* STATED EXERCISE *
Everything in the listing except the pictures should be written out exactly.

* GIVEN INFORMATION *
★ ★ ★
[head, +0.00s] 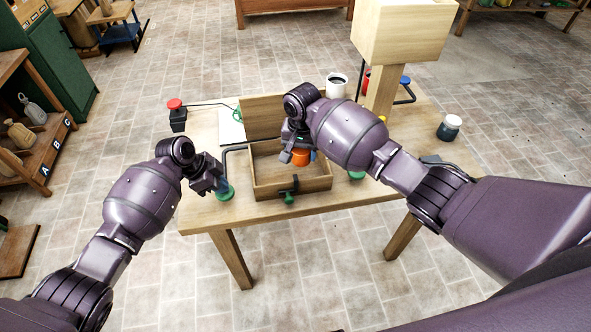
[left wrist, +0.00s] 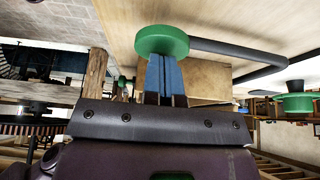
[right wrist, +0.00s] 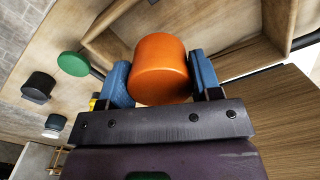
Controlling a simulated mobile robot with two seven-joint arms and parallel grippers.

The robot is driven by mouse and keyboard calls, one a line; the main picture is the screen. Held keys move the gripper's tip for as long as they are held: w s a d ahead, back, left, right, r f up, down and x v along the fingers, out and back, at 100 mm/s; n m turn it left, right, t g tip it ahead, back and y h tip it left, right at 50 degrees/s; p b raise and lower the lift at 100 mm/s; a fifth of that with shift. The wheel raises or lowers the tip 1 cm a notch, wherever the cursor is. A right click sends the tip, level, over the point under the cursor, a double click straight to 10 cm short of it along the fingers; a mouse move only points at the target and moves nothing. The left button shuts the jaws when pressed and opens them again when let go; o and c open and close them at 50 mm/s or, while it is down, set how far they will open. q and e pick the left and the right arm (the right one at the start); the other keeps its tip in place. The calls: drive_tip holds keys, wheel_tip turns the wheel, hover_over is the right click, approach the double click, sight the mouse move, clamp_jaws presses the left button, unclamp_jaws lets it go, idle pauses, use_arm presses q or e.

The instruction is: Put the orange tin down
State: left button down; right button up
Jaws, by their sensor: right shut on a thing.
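The orange tin (head: 301,158) is between the fingers of my right gripper (head: 299,157), over the inside of the open wooden box (head: 310,186). In the right wrist view, the blue fingers press on both sides of the tin (right wrist: 160,68). I cannot tell whether the tin touches the box floor. My left gripper (head: 219,184) is at the table's left side, close to a green knob (head: 226,192). In the left wrist view, its blue fingers (left wrist: 165,76) are together with nothing visible between them, and the green knob (left wrist: 162,40) is just beyond their tips.
The box lid (head: 262,116) stands open at the back. A dark bent bar (head: 235,148) runs beside the box from the left. A red button (head: 174,104), a white mug (head: 337,84), a dark jar (head: 449,127) and a wooden post (head: 381,95) also occupy the table (head: 205,213).

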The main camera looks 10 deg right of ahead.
★ ★ ★
* ANSWER TO THE PROBLEM *
[head, +0.00s] 
[left wrist, +0.00s] 
[right wrist, +0.00s] 
Controlling a simulated mobile robot with two seven-joint arms and parallel grippers.

The robot is driven by mouse and keyboard calls, one a line; the main picture is the screen. Held keys move the gripper's tip for as long as they are held: w s a d ahead, back, left, right, r f up, down and x v along the fingers, out and back, at 100 mm/s; n m turn it left, right, t g tip it ahead, back and y h tip it left, right at 50 degrees/s; p b raise and lower the lift at 100 mm/s; a fifth of that with shift. The wheel raises or lowers the tip 1 cm a notch, wherever the cursor is. A right click sends the tip, level, over the point under the cursor, a double click straight to 10 cm short of it along the fingers; a mouse move only points at the target and moves nothing. The left button shuts the jaws when pressed and opens them again when let go; o and c open and close them at 50 mm/s or, while it is down, set how far they will open. q and e pick the left and the right arm (the right one at the start); the other keeps its tip in place. The calls: drive_tip holds keys, wheel_tip turns the wheel, hover_over is the right click, approach the double click, sight the mouse move, clamp_jaws presses the left button, unclamp_jaws lets it go, idle pauses, use_arm presses q or e.

The instruction is: Put the orange tin down
State: left button down; right button up
Jaws, by their sensor: right shut on a thing.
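The orange tin (head: 301,158) is between the fingers of my right gripper (head: 299,157), over the inside of the open wooden box (head: 310,186). In the right wrist view, the blue fingers press on both sides of the tin (right wrist: 160,68). I cannot tell whether the tin touches the box floor. My left gripper (head: 219,184) is at the table's left side, close to a green knob (head: 226,192). In the left wrist view, its blue fingers (left wrist: 165,76) are together with nothing visible between them, and the green knob (left wrist: 162,40) is just beyond their tips.
The box lid (head: 262,116) stands open at the back. A dark bent bar (head: 235,148) runs beside the box from the left. A red button (head: 174,104), a white mug (head: 337,84), a dark jar (head: 449,127) and a wooden post (head: 381,95) also occupy the table (head: 205,213).

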The main camera looks 10 deg right of ahead.

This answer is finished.